Here’s what the result looked like installed:

Here is the video of that in action:

The moment when realizing this idea was heading in the right direction is seeing two magnets that disconnect, and there is enough force that they are able to reconnect. 

There was a shortcoming to this idea, which is that it’s going to be difficult for it to be an entire “seatbelt” for the buoy against the buoyancy force unless it is covering the entire length of the enclosure. This observation is where the wiper idea originates from. A long strip of magnets, alternating their polarity, which attaches to a similar long strip externally. 

Here it is in action:

My hypothesis was that the upper portion of the wiper would lag behind the lower (where it is closer to the servo horn being driven). This was proven true. One way that this effect could be mitigated is to have a perpendicular piece from the wiper extend to one of the stages in the buoy’s construction. This piece could rest in a groove that would support it as it moves along. Additionally, this would be made from rigid PLA, not bendable cardboard. There’s not very many spare millimeters for the buoy stages, so some tinkering and 3D print iteration will be needed to find where it can fit…! 

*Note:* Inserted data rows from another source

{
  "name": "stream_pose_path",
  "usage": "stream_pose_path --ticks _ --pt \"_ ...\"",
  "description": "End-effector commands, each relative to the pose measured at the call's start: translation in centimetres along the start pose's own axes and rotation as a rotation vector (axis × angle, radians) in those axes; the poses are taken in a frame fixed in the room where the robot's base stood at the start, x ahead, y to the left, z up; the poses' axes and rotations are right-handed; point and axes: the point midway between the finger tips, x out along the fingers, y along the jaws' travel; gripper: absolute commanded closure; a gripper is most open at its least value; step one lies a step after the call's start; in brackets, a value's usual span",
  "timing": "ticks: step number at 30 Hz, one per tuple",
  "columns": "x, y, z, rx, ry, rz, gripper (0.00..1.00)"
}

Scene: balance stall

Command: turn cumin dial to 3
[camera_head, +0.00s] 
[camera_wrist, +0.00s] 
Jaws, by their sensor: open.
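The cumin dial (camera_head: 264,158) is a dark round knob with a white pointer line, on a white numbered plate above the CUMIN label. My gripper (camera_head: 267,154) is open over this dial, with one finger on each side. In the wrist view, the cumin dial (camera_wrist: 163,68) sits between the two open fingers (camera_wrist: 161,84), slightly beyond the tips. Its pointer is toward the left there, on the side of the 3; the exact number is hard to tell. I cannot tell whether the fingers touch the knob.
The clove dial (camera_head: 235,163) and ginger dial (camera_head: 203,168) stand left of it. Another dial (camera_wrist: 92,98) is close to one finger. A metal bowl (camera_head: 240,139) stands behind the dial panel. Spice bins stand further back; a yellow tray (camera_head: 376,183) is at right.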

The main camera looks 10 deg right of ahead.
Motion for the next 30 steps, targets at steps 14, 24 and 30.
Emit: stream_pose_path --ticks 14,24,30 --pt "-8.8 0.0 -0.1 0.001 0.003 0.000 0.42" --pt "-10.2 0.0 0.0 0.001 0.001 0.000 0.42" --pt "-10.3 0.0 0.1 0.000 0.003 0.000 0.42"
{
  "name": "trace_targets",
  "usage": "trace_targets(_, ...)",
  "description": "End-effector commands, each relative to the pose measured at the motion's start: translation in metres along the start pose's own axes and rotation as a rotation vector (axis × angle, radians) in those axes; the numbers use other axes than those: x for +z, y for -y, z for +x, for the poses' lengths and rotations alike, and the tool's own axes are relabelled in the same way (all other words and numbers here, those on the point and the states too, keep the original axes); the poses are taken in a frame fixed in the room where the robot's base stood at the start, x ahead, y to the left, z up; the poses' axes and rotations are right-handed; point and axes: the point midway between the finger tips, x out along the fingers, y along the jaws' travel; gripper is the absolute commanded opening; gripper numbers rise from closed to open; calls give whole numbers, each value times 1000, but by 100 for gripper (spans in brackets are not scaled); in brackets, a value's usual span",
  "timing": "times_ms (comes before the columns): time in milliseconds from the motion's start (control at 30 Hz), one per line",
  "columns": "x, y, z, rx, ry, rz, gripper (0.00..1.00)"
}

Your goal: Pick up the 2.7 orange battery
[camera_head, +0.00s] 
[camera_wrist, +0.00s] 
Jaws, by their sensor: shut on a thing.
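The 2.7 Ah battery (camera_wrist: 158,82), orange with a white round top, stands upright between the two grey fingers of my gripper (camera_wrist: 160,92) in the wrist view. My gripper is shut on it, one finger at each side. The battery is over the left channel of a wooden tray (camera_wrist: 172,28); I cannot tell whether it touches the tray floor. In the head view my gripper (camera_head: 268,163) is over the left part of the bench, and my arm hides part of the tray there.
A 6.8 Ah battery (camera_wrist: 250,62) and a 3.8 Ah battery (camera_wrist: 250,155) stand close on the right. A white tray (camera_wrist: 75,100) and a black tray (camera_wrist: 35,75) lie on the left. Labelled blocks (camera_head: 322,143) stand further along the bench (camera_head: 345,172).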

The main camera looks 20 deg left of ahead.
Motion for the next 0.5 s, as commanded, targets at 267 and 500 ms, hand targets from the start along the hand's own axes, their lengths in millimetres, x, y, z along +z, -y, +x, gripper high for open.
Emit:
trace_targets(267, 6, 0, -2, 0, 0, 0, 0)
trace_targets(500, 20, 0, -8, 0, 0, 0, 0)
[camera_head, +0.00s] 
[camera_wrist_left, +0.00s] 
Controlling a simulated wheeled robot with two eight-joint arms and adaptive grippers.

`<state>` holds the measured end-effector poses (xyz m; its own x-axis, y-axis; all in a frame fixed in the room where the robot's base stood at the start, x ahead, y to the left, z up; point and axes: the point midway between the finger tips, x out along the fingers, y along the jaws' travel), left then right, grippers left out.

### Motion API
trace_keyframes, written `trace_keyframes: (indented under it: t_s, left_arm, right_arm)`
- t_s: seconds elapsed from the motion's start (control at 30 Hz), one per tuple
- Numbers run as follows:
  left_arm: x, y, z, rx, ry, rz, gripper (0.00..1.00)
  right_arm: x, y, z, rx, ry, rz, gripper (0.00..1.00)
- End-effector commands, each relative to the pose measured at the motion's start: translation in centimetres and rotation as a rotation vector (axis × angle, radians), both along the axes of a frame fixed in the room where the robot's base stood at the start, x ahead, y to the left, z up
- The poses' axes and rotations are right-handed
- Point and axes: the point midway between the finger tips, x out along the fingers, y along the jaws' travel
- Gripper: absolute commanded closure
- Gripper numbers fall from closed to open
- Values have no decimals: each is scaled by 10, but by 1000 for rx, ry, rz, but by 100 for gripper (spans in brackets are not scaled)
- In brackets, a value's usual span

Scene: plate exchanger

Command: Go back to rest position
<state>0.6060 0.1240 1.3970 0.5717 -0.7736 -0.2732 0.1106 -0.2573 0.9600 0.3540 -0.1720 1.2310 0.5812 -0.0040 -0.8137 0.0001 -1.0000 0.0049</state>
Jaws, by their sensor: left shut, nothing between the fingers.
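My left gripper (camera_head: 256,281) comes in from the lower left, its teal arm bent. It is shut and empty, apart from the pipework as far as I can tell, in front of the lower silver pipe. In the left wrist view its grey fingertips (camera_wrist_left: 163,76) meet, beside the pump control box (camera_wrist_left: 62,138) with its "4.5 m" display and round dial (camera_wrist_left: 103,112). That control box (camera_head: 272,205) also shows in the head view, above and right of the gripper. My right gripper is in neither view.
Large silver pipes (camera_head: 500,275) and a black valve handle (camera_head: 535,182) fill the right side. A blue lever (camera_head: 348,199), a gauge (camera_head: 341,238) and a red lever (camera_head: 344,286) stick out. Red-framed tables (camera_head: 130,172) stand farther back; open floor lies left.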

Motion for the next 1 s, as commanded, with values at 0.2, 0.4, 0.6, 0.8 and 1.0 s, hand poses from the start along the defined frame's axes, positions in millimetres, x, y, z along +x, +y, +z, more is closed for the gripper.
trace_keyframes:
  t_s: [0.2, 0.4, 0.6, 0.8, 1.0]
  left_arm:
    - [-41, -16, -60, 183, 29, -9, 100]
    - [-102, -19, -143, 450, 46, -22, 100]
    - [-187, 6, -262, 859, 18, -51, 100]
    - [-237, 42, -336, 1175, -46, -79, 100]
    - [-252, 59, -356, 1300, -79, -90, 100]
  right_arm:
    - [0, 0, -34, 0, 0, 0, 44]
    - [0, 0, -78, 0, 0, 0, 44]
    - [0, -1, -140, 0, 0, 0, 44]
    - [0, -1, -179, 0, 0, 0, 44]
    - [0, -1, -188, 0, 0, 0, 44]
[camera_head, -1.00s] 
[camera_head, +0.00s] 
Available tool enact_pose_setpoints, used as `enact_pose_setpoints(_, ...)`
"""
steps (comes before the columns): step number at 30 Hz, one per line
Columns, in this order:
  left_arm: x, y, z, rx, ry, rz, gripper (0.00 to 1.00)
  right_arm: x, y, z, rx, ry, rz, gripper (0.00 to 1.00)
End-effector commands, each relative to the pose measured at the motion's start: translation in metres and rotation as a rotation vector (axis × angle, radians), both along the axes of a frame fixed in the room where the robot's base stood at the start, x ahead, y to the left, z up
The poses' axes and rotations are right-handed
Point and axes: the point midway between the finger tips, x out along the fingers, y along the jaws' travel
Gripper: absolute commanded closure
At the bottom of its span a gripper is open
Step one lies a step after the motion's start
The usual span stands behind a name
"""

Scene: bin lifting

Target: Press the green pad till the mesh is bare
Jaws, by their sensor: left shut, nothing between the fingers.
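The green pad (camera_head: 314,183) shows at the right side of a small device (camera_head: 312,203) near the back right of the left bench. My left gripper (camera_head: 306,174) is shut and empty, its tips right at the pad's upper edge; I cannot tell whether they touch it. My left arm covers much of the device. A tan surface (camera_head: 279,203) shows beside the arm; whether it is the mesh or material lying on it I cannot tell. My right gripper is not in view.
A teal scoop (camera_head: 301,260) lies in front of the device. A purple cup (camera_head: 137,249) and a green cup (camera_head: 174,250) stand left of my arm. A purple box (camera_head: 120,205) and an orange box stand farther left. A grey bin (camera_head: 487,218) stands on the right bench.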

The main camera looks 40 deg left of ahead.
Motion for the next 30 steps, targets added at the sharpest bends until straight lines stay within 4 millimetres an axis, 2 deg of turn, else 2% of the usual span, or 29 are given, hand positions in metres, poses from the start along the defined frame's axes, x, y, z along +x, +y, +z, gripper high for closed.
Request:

It’s a relief to have a new idea to try after this promising experiment! As you can see, the key to reaching this idea was building on the iterations previous, and this was a relatively fast process compared to CAD modelling -> 3D printing -> assembly. 

The next steps will be to try the perpendicular piece sliding on one of the stages idea; in order to validate that it would reduce the lagging at the upper portion. As well as making some of the other pieces in rigid plastic, to remove those as variables in this issue.

Other updates: the 2nd iteration of the onboard gateway enclosure is complete. PCBs are here, and additional electronics are here too. The next steps there are to solder the onboard gateway, and verify the dimensions fit for the enclosure. Then, 3D printing of that can commence in order to send to Leo and Tobi. Electronics pcbs next steps …….. sanitizing the box, opening the package, and sanitizing the boards. Then photos will be shared!